Die Taiwaner wollen sich nicht von Peking einschüchtern lassen. Sie lehnen eine stärkere Annäherung an das diktatorische China ab. Die Wiederwahl von Präsidentin Tsai dürfte Unmut in Peking auslösen.

Taiwans Präsidentin Tsai Ing-wen
Taiwans chinakritische Präsidentin Tsai Ing-wen vor der Stimmabgabe in Taipeh. Foto: Uncredited/POOL/dpa
Taiwans chinakritische Präsidentin Tsai Ing-wen vor der Stimmabgabe in Taipeh. Foto: Uncredited/POOL/dpa

Taipeh (dpa) - Mit einem klaren Sieg für die chinakritische Präsidentin Tsai Ing-wen haben die Taiwaner der kommunistischen Führung in Peking eine Abfuhr erteilt. Die 63-Jährige wurde am Samstag mit 57 Prozent der Stimmen für eine zweite vierjährige Amtszeit wiedergewählt.

Mit dem Votum sprachen sich die Taiwaner erneut gegen eine stärkere Annäherung an China aus, für die ihr Herausforderer Han Kuo-yu eingetreten war. Er kam laut Wahlkommission nur auf 38 Prozent.

»Ich hoffe, die Ergebnisse der Wahl senden eindeutig das richtige Signal an Peking«, sagte Präsidentin Tsai Ing-wen vor Anhängern. Das demokratische Taiwan werde »gegenüber Drohungen und Einschüchterung nicht einknicken«. China versuche, mit dem Vorschlag, einen Anschluss nach dem Hongkonger Autonomie-Modell »ein Land, zwei Systeme« zu verfolgen, der Insel »völlig inakzeptable« Bedingungen aufzuzwingen. Die Wähler hätten die Idee klar zurückgewiesen.

Die Führung in Peking betrachtet Taiwan als Teil der Volksrepublik, obwohl es nie dazu gehört hat. Sie droht auch mit einer gewaltsamen Eroberung der demokratischen Inselrepublik. Der vor einem Jahr verkündete Plan von Chinas Staats- und Parteichef Xi Jinping, Taiwan nach dem gleichen Modell wie in der früheren britischen Kronkolonie an die Volksrepublik anschließen zu wollen, hat den Widerstand der 23 Millionen Taiwaner noch einmal mobilisiert.

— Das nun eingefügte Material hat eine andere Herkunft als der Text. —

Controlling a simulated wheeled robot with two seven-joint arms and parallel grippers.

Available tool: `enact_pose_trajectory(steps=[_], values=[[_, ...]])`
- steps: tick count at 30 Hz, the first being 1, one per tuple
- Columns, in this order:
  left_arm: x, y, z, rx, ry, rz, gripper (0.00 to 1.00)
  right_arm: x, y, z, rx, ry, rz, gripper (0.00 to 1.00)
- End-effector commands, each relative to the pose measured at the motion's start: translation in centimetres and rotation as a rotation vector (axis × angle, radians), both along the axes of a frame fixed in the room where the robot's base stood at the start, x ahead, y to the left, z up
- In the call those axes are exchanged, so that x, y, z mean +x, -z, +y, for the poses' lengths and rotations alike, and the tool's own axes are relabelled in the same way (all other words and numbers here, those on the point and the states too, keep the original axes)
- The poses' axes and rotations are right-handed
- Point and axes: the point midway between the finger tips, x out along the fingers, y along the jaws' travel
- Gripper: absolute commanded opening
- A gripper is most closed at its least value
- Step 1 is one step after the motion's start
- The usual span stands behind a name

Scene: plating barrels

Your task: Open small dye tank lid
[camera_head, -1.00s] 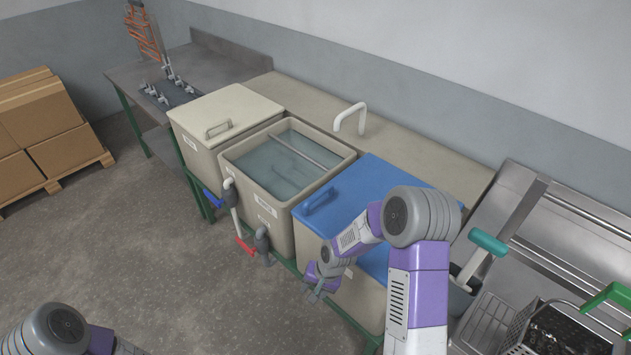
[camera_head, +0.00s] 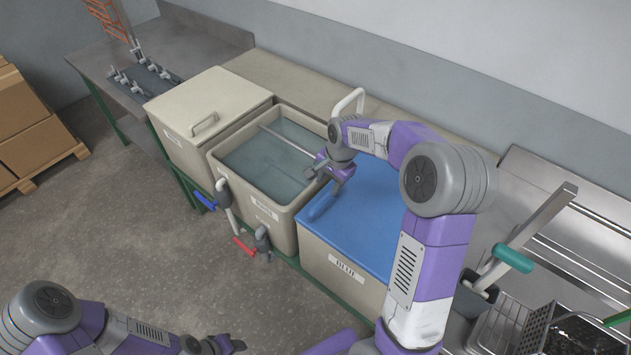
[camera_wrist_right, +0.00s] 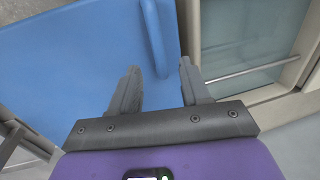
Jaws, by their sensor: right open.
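A blue lid (camera_head: 365,215) covers a beige tank (camera_head: 330,262) with a dark-lettered label, right of the open rinse tank. The lid's blue bar handle (camera_head: 322,203) is on its left side; the lid lies flat and shut. The handle also shows in the right wrist view (camera_wrist_right: 156,38). My right gripper (camera_head: 330,178) is open and empty just above the handle. In the right wrist view, the handle points in between the fingertips (camera_wrist_right: 160,70), apart from both as far as I can see. My left gripper (camera_head: 222,345) is low at the front edge; its jaw state is unclear.
The open tank (camera_head: 262,165) holds liquid with a bar across it. A beige-lidded tank (camera_head: 205,105) stands further left. A white pipe (camera_head: 348,100) rises behind. A steel sink counter with a basket (camera_head: 500,325) lies right. Valves (camera_head: 225,200) project in front.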

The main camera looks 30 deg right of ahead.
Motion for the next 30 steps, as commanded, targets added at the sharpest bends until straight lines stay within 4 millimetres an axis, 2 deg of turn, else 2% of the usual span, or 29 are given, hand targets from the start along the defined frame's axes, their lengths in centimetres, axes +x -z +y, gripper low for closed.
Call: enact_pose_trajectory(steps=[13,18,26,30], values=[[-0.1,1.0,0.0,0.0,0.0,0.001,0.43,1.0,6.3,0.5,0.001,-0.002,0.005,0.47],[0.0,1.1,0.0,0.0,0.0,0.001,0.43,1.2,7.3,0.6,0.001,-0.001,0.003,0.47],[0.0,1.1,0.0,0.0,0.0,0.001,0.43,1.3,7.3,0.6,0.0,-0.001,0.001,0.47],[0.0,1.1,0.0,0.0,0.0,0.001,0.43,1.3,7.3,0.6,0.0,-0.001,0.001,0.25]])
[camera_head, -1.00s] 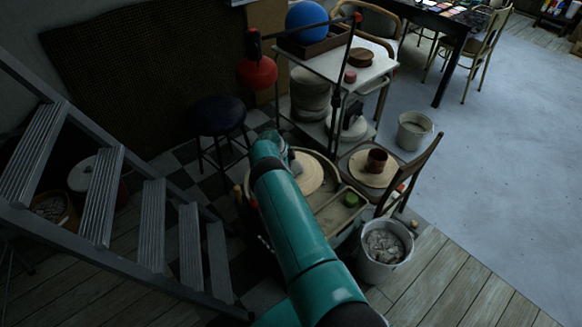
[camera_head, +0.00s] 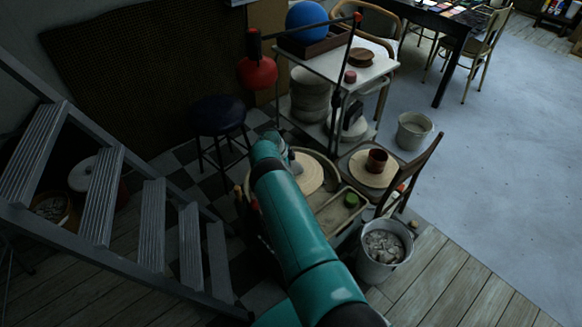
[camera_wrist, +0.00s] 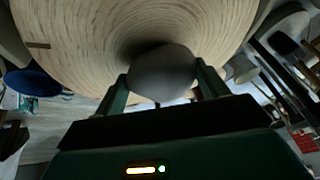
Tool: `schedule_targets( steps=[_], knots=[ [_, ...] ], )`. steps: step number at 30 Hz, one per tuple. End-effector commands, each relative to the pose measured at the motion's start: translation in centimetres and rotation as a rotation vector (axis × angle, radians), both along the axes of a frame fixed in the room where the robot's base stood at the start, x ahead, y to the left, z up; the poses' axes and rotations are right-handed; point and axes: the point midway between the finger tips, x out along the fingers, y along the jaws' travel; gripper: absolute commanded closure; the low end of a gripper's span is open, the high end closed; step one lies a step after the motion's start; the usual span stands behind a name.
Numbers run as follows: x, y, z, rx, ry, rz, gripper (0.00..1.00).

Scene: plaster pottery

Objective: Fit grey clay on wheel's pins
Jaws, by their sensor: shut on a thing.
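The grey clay (camera_wrist: 163,75) is a rounded lump between the two fingers of my gripper (camera_wrist: 163,88) in the wrist view. My gripper is shut on it. The wheel's pale wood-grained round head (camera_wrist: 75,38) fills the upper part of that view, right by the clay. Whether the clay touches it I cannot tell, and no pins show. In the head view the wheel (camera_head: 310,173) is partly behind my teal arm, which also hides the gripper and the clay.
A second round board (camera_head: 358,170) with a brown cup (camera_head: 377,160) stands to the right. A green item (camera_head: 351,200) lies on the wheel's tray. A bucket (camera_head: 385,248) stands in front, a stool (camera_head: 219,118) behind left, metal stairs (camera_head: 150,225) at left.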

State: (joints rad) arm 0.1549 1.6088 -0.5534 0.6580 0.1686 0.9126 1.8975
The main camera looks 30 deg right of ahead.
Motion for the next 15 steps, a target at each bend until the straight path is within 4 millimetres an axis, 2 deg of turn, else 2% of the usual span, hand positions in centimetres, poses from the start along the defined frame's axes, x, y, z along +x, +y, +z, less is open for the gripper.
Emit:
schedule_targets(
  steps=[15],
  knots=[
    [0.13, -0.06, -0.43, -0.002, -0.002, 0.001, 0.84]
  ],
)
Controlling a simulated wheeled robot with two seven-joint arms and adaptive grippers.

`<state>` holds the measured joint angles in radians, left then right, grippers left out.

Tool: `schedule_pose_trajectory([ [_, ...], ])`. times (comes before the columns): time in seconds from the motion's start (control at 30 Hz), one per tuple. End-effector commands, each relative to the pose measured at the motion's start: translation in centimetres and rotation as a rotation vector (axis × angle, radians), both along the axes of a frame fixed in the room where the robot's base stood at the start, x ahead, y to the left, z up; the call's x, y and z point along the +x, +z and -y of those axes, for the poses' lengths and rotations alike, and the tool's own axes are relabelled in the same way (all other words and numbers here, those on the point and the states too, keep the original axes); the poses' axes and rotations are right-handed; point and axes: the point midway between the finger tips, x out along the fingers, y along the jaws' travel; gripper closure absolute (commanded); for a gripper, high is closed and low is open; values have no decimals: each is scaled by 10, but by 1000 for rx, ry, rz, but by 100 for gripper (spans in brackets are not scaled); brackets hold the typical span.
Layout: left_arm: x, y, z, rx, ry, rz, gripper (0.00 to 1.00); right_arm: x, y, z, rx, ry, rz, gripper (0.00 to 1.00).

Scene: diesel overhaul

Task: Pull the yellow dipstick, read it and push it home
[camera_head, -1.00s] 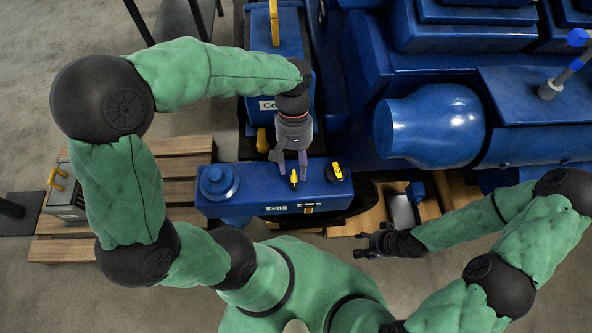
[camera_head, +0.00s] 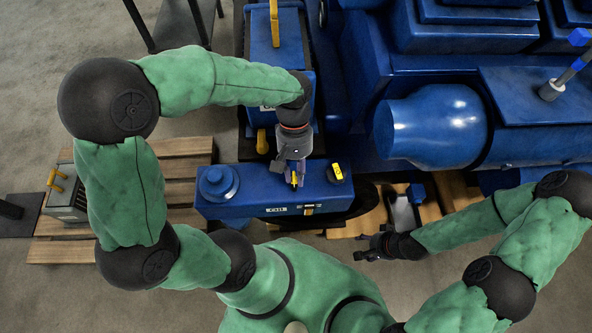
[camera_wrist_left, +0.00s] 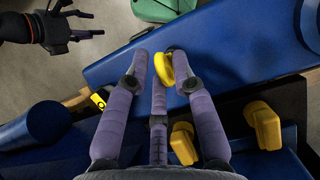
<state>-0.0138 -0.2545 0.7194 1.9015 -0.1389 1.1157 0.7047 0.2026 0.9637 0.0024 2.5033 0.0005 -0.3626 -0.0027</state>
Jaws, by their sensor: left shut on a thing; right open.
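The yellow dipstick (camera_head: 294,178) stands at the top of the blue block (camera_head: 250,200) in the head view. My left gripper (camera_head: 294,184) reaches down over it and is shut on its yellow handle. In the left wrist view the handle (camera_wrist_left: 167,68) shows between the purple fingers of my left gripper (camera_wrist_left: 165,62). The dipstick's lower part is hidden, so I cannot tell how deep it sits. My right gripper (camera_head: 372,246) is open and empty, low at the right, apart from the block; it also shows in the left wrist view (camera_wrist_left: 70,30).
A yellow and black piece (camera_head: 336,172) sits on the block just right of the dipstick. A yellow knob (camera_head: 262,141) is close behind it. A wooden pallet (camera_head: 185,165) lies at the left.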

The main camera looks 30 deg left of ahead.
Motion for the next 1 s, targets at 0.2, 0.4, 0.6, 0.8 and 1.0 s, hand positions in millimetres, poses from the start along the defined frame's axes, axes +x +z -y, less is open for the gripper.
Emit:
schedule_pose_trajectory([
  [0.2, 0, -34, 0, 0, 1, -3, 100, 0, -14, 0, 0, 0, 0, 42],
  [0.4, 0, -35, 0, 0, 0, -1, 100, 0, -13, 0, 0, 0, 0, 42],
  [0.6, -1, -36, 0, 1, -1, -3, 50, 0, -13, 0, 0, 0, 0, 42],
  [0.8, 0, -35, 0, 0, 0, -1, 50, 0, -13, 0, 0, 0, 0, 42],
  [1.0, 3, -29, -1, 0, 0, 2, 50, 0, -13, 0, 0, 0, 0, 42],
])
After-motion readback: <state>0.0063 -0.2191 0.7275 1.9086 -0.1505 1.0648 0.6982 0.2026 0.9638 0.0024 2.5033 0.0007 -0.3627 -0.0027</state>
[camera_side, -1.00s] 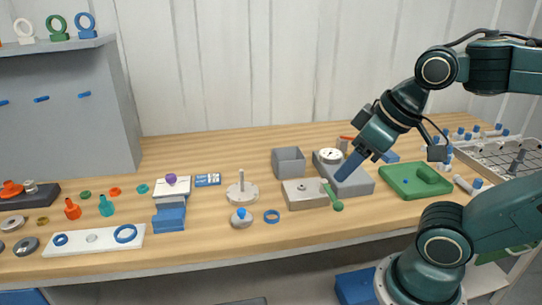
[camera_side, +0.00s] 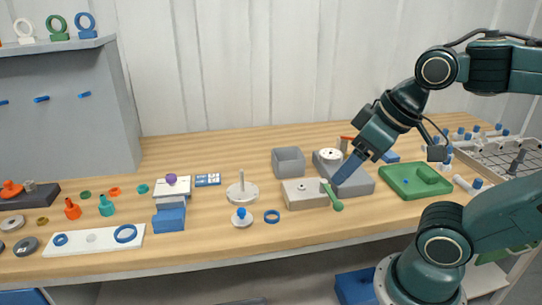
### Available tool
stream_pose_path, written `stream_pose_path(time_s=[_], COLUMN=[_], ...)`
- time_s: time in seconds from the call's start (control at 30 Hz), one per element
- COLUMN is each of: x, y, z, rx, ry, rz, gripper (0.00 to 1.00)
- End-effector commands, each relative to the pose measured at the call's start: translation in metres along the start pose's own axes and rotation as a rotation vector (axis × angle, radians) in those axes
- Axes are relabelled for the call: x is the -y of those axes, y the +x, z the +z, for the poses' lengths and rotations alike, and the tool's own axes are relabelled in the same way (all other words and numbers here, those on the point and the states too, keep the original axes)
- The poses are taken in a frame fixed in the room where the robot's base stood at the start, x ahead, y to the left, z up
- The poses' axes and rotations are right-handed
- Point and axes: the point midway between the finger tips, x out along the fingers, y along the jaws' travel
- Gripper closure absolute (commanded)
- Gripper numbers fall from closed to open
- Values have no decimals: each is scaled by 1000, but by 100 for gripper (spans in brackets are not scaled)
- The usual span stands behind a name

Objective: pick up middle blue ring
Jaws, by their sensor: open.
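A blue ring (camera_side: 272,216) lies flat on the wooden bench, in front of the grey blocks. On the white plate (camera_side: 75,246) at the left are a small blue ring (camera_side: 60,240) and a larger blue ring (camera_side: 125,233). Another blue ring (camera_side: 85,25) stands upright on the wall shelf. My gripper (camera_side: 338,181) is open, with its blue fingers pointing down and left over the grey blocks. It is to the right of and above the bench ring, apart from it. The gap between the fingers is hard to see from this side.
A grey disc with a blue knob (camera_side: 241,217) sits just left of the bench ring. A grey block (camera_side: 303,200) with a green-ended lever (camera_side: 336,204) stands to its right. A green tray (camera_side: 402,192) is farther right. Bare bench lies in front of the ring.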

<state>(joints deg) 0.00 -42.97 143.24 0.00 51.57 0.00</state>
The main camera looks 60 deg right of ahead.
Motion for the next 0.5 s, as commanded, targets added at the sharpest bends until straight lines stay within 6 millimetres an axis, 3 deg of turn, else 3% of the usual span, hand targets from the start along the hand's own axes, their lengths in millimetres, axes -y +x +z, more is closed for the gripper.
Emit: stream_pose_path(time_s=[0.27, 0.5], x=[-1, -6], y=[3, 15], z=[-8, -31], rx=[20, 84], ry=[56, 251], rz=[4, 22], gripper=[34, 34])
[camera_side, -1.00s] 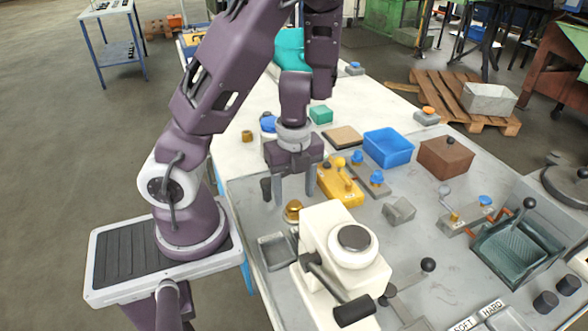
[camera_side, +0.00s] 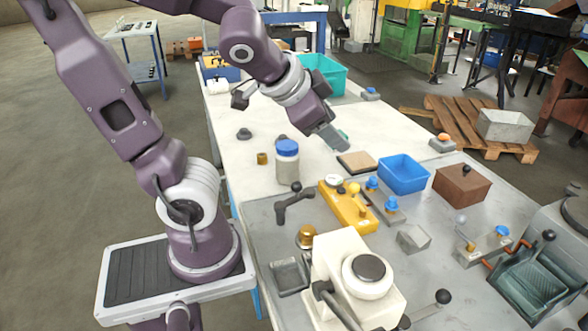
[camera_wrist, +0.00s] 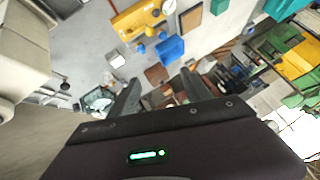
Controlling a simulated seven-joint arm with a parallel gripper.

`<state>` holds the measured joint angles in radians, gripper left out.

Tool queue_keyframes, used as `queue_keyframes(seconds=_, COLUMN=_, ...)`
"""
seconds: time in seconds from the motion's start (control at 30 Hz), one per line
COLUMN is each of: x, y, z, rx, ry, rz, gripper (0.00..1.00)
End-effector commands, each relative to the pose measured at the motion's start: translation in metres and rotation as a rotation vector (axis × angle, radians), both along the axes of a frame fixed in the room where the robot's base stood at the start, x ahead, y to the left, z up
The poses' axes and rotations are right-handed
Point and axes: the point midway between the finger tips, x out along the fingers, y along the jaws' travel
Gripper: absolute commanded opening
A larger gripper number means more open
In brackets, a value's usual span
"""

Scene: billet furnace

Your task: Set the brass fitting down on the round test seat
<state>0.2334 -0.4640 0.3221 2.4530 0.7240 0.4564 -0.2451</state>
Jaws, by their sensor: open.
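A brass piece (camera_side: 306,232), which looks like the fitting, stands in a low round brass-coloured base beside the white machine in the side view. The base looks like the round test seat (camera_side: 306,245), but the piece and base are too small to part clearly. My gripper (camera_side: 334,138) is raised over the table, well behind and above the brass piece, and tilted down to the right. In the wrist view my gripper (camera_wrist: 160,90) has its two fingers apart with nothing held between them. I cannot make out the fitting in the wrist view.
A dark lever (camera_side: 293,205), a blue-lidded jar (camera_side: 287,165) and a yellow fixture (camera_side: 348,208) stand behind. A second brass cylinder (camera_side: 262,158) stands on the white table.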

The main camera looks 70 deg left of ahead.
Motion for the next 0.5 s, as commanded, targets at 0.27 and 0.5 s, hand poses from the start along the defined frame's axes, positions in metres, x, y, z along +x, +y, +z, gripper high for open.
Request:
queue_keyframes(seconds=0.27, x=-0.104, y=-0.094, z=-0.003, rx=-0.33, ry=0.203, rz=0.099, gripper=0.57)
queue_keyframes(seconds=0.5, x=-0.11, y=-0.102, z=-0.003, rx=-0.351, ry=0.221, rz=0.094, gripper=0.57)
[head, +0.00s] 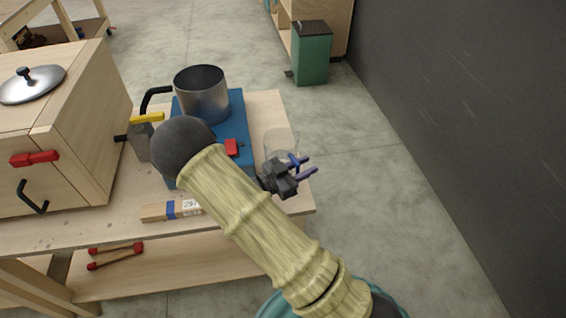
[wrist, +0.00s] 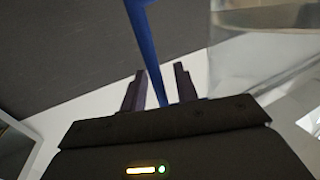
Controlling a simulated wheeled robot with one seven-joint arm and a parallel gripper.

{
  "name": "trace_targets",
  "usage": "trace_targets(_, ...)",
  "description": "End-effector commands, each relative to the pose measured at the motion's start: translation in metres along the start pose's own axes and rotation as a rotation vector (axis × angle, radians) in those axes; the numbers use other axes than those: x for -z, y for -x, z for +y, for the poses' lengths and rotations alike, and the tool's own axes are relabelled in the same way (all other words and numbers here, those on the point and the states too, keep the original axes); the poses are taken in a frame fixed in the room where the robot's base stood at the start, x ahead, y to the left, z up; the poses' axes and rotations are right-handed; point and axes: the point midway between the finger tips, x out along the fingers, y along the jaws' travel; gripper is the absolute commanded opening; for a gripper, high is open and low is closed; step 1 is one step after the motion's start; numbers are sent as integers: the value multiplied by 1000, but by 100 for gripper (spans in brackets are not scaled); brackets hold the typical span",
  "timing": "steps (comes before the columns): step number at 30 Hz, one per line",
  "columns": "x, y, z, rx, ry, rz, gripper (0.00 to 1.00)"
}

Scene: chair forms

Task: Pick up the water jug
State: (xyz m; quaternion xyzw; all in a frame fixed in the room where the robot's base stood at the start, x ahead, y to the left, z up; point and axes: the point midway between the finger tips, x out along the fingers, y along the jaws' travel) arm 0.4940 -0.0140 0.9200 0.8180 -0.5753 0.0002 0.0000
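The water jug (head: 280,141) is a clear, see-through vessel at the right edge of the wooden workbench. A blue strip, seemingly its handle (head: 294,161), is on its near right side. My gripper (head: 312,163) is at this near right side, its fingers pointing right. In the wrist view, the blue handle (wrist: 147,45) runs between the two dark fingers of my gripper (wrist: 160,75), with small gaps on both sides. The clear jug wall (wrist: 255,45) shows at the right there. The fingers are apart and not closed on the handle. My arm hides part of the bench.
A metal pot (head: 202,95) stands on a blue stove-like box (head: 238,115) left of the jug. A wooden cabinet (head: 75,120) stands farther left. A wooden block (head: 157,212) lies near the front edge. A green bin (head: 312,55) stands behind; floor right of the bench is clear.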

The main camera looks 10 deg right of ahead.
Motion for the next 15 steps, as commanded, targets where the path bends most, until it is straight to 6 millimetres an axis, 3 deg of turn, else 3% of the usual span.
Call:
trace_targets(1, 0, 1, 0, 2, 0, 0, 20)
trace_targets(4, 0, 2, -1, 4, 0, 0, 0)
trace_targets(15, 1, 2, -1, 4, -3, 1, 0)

Der harte Kurs Pekings gegenüber den seit einem halben Jahr anhaltenden Demonstrationen für mehr Demokratie in der heutigen chinesischen Sonderverwaltungsregion bestärkte die Taiwaner nur noch in ihrem Widerstand. Vielen gilt Präsidentin Tsai Ing-wen als Garantin für Demokratie und Freiheit in Taiwan. Einer weiteren Annäherung an China, wie sie die Oppositionspartei der Kuomintang und ihr Kandidat Han Kuo-yu befürwortet, wird misstraut.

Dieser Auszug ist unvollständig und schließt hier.